BRIEF
Below are some records. Retype exactly the lines from the one containing "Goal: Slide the" through the one containing "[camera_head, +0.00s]", both included, skipping every picture.
★ ★ ★ ★ ★
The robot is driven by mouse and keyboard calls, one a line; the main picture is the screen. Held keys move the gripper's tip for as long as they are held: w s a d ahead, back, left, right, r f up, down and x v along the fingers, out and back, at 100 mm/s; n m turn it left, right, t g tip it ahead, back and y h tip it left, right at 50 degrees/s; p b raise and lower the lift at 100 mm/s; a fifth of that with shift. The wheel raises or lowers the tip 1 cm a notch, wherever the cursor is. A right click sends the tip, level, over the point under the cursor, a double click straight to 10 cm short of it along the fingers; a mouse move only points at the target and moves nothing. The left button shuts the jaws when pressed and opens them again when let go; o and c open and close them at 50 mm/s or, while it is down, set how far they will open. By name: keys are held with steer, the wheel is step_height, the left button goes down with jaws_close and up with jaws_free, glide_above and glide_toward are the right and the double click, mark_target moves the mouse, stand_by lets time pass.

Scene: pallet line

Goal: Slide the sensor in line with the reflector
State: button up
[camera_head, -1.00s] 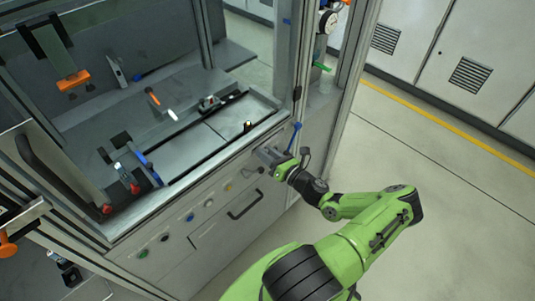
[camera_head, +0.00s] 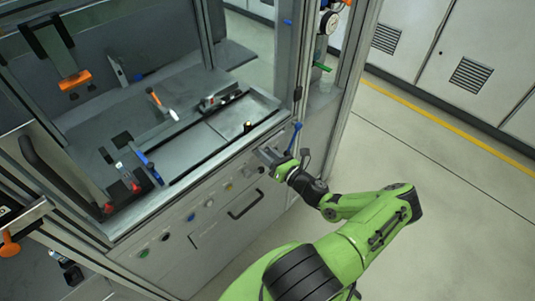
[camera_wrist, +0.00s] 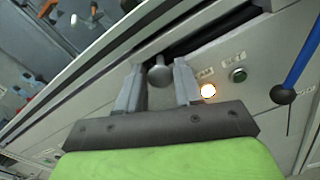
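My gripper (camera_head: 268,157) is outside the front of the cabinet, near its upper edge, with its fingers apart. In the wrist view my gripper (camera_wrist: 158,72) has a round grey knob (camera_wrist: 160,75) on a stem between its fingers, with gaps at both sides. A small dark peg (camera_head: 248,126) stands on the front ledge near my gripper; I cannot tell if it is the same knob. A dark block (camera_head: 218,100) lies on the deck behind. I cannot tell for certain which parts are the sensor and the reflector.
A blue lever (camera_head: 295,138) hangs right of my gripper; it also shows in the wrist view (camera_wrist: 300,60). A green button (camera_wrist: 238,75) and a lit white lamp (camera_wrist: 208,91) are on the front panel. Cabinet posts flank the opening. Open floor lies right.

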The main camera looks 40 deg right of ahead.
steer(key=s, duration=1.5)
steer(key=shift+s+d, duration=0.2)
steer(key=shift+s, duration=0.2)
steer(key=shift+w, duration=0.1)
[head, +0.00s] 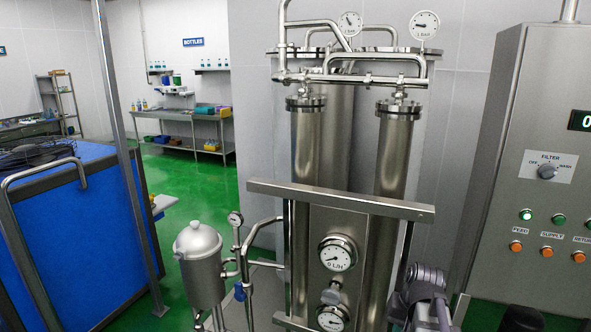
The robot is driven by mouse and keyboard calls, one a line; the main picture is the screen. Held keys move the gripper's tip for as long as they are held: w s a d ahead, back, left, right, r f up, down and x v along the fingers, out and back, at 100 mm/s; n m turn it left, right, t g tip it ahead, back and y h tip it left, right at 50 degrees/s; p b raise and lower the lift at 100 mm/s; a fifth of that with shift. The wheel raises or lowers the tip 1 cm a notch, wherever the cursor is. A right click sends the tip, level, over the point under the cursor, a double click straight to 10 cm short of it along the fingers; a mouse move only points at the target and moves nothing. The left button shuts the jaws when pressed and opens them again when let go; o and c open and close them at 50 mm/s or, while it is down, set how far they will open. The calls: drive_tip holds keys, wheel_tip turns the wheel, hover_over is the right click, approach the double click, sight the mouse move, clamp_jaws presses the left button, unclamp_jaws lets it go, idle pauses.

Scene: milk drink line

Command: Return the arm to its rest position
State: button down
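Part of my grey arm (427,290) shows at the bottom, right of centre, in front of the lower right of the steel filter unit. Only some links and a joint are in the picture. The fingers of my gripper do not show, so what it holds, if anything, is hidden. A dark rounded shape shows at the bottom edge to the right, too cut off to tell what it is.
The steel filter unit (331,160) with gauges stands close ahead. A control cabinet (549,105) with a filter knob (546,171) and lit buttons is at right. Green floor (190,180) lies open behind.

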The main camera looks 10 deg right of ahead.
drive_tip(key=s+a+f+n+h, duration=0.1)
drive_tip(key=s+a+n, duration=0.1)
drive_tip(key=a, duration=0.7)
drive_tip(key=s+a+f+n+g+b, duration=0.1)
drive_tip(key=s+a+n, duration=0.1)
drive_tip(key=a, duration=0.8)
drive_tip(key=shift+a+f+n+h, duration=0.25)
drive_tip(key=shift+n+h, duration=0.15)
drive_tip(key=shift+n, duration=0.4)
★ ★ ★ ★ ★
WRITTEN SOLUTION
Goal: Slide the sensor in line with the reflector
State: button up
[camera_head, -1.00s] 
[camera_head, +0.00s] 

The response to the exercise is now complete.